L’églogue alors a-t-elle bu le
sang des morts ? Le solo de cor du second mouvement confond de façon
indécidable une affliction d’élégie et la « sonnerie aux morts »,
d’autant que la trompette qui lui répond doucement ne joue qu’en notes
naturelles. La sublimation contemplative de l’événement absorbé mais sourdement
présent culmine évidemment dans le chant sans paroles du quatrième mouvement.
Rebecca Evans y est d’autant plus extraordinaire que sa voix au timbre
concentré, flottante pourtant, n’a rien d’angélique, tout en exprimant ce
processus d’élévation mystérieuse. Dans l’enregistrement gravé en 1968 par
Adrian Boult (créateur de l’œuvre), Margaret Price est d’une beauté
intimidante, presque abstraite, avec cette majesté de sphynge qu’elle donna
plus tard aux lieder de Berg avec Ababdo. Rebecca Evans est plus chaleureuse, plus
proche en un sens, plus ambiguë peut-être.
On l’entend d’abord, juste
soutenue par des roulements imperceptibles de timbales, avant que l’orchestre
n’amplifie ses dessins. Un passage central, plus tourmenté, fait entendre une
plainte du cor anglais, relayé par une sorte de déclamation lancinante des
cordes. Apaisement, qui fait retomber la musique sur un tapis de cordes. Alors
la voix ressurgit, plus mystérieuse qu’avant, et meurt en quelques mesures.

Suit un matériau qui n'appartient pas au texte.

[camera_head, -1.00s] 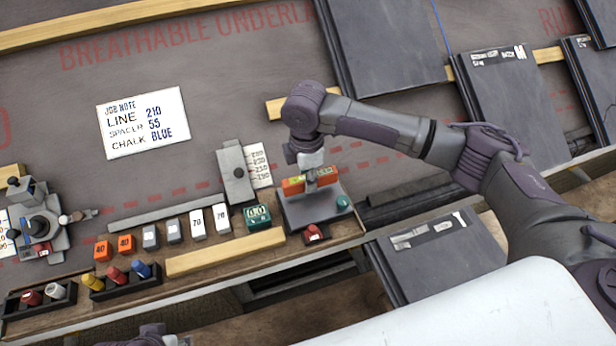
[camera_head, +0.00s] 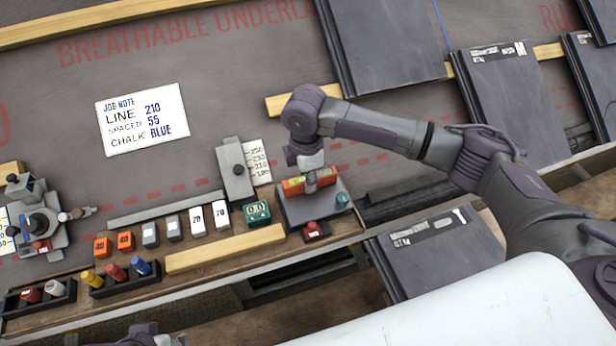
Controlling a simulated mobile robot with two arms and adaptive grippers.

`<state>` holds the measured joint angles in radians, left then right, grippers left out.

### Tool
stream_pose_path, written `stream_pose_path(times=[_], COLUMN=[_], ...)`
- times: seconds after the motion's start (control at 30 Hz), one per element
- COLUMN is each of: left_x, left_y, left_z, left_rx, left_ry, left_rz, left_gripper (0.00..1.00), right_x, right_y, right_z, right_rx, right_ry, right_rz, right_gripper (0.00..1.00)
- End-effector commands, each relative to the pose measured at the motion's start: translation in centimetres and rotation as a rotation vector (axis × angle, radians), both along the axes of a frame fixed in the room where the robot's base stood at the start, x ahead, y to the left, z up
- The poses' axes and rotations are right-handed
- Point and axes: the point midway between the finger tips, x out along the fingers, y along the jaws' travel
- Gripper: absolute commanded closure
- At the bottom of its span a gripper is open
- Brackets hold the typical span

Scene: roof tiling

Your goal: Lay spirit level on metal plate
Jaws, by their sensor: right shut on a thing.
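The spirit level (camera_head: 293,188) is a short orange bar with a yellow-green vial. My right gripper (camera_head: 311,184) is shut on its middle, pointing down. The level is at the metal plate (camera_head: 306,209), a grey plate on a small bench unit with a red knob in front and a green button at right. The level appears to be on or just above the plate; I cannot tell if it touches. A small part of my left arm (camera_head: 148,335) shows at the bottom edge; its fingers are not clearly visible.
A green digital display (camera_head: 257,213) stands left of the plate. Several numbered blocks (camera_head: 197,221) line up further left, with a wooden strip (camera_head: 225,252) in front. A grey slider gauge (camera_head: 236,168) stands behind them. Dark slates (camera_head: 390,45) lie at the back right.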

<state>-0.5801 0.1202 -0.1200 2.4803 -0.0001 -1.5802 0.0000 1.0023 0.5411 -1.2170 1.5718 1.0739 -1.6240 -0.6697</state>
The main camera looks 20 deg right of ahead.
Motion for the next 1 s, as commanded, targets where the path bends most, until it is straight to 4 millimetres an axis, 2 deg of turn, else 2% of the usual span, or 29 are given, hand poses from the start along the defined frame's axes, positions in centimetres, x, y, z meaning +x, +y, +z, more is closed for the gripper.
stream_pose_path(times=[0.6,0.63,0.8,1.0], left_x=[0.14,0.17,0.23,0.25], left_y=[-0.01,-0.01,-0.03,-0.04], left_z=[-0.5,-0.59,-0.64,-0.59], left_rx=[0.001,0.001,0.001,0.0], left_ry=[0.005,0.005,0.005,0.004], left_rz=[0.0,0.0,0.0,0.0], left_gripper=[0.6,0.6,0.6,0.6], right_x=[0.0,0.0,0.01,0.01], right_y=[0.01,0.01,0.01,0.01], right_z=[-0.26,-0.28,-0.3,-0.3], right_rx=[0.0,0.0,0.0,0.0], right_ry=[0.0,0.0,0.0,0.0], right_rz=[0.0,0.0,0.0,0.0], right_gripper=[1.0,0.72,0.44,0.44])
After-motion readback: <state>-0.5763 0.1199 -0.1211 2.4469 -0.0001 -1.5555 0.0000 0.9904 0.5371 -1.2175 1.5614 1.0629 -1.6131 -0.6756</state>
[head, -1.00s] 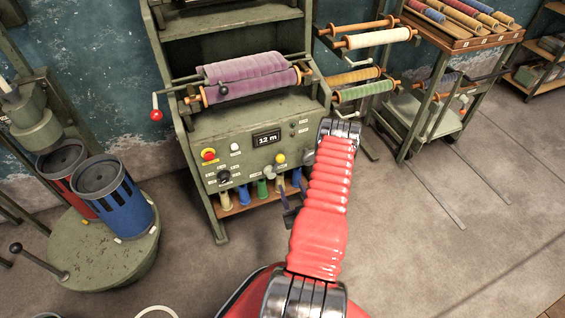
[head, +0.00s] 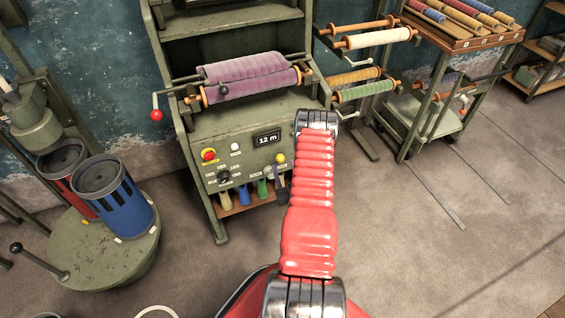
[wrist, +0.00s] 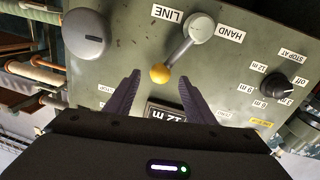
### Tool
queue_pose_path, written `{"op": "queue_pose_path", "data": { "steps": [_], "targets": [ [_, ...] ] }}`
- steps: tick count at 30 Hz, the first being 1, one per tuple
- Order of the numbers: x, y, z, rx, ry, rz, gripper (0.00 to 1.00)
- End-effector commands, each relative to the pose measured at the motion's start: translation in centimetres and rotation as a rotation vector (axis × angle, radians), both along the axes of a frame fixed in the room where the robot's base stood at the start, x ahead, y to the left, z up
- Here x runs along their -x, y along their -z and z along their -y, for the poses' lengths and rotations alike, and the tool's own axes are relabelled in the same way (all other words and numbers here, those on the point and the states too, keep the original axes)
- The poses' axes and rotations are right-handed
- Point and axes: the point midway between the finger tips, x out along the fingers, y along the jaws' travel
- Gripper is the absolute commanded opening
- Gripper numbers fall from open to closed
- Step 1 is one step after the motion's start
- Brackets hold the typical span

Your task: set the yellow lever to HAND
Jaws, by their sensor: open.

« Est-ce une jeune fille chantant sur les champs meurtriers, ou quelque
chose de plus mystique ? », se demande M. Kennedy. Entend-on la voix
indéfinie de la prière, une épure funéraire et collective, désindividualisée,
ou bien celle, intérieure à la conscience, du souvenir qui n’a pas de nom, dans
aucune langue ? Peu importe : l’aphasie où triomphe la musique est la
servante des défunts, de leur mémoire.